**Stored data:**
╔══

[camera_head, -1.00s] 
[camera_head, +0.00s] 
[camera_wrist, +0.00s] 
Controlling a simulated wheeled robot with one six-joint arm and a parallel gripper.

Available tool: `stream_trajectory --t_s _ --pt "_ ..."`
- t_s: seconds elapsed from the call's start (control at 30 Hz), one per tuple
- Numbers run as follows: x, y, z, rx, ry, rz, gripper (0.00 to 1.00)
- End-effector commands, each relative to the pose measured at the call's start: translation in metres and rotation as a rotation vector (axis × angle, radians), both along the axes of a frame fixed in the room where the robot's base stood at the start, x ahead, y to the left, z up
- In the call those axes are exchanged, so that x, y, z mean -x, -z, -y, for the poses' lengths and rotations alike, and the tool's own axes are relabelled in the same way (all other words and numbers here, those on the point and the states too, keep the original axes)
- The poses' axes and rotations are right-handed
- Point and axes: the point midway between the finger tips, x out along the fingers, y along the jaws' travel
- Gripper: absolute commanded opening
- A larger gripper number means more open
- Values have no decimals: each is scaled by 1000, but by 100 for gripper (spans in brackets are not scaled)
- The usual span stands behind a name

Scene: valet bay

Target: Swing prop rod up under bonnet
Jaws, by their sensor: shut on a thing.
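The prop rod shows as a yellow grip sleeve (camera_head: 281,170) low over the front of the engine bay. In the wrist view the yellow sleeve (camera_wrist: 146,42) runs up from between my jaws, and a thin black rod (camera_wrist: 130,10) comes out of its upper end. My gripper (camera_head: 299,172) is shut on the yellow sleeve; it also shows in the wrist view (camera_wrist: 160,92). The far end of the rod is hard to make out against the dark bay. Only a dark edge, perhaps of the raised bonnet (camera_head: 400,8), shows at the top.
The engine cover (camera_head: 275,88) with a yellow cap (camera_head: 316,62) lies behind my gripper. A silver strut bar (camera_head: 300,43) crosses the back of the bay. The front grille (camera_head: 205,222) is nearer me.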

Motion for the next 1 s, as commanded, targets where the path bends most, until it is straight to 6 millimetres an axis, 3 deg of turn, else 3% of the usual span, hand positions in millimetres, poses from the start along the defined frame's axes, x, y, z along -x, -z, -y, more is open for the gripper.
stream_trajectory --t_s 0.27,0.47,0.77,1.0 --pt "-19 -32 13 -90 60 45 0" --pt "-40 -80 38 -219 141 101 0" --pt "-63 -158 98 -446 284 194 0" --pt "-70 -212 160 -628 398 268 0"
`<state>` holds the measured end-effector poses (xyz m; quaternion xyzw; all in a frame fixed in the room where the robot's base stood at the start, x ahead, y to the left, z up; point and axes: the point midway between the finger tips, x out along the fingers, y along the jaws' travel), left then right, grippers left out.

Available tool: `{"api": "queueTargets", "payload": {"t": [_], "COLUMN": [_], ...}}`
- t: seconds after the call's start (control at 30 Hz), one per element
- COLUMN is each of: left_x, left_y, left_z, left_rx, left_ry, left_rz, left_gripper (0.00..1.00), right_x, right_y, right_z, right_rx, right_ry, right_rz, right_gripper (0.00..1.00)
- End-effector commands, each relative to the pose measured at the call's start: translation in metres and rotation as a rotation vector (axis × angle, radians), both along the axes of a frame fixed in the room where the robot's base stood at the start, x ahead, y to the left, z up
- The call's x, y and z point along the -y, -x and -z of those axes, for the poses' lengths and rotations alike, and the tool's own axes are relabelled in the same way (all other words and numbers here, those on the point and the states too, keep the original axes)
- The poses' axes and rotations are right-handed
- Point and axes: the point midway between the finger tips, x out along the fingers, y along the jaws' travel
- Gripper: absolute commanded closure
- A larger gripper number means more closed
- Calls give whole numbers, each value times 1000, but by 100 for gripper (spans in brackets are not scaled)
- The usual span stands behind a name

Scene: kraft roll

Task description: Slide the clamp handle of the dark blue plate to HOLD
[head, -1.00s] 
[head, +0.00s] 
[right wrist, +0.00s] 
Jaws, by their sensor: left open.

╚══

**Task requirements:** Quote every line of the records above, from the first down to the one holding "Target: Swing prop rod up under bonnet", exactly as written.

**Expected answer:**
[camera_head, -1.00s] 
[camera_head, +0.00s] 
[camera_wrist, +0.00s] 
Controlling a simulated wheeled robot with one six-joint arm and a parallel gripper.

Available tool: `stream_trajectory --t_s _ --pt "_ ..."`
- t_s: seconds elapsed from the call's start (control at 30 Hz), one per tuple
- Numbers run as follows: x, y, z, rx, ry, rz, gripper (0.00 to 1.00)
- End-effector commands, each relative to the pose measured at the call's start: translation in metres and rotation as a rotation vector (axis × angle, radians), both along the axes of a frame fixed in the room where the robot's base stood at the start, x ahead, y to the left, z up
- In the call those axes are exchanged, so that x, y, z mean -x, -z, -y, for the poses' lengths and rotations alike, and the tool's own axes are relabelled in the same way (all other words and numbers here, those on the point and the states too, keep the original axes)
- The poses' axes and rotations are right-handed
- Point and axes: the point midway between the finger tips, x out along the fingers, y along the jaws' travel
- Gripper: absolute commanded opening
- A larger gripper number means more open
- Values have no decimals: each is scaled by 1000, but by 100 for gripper (spans in brackets are not scaled)
- The usual span stands behind a name

Scene: valet bay

Target: Swing prop rod up under bonnet

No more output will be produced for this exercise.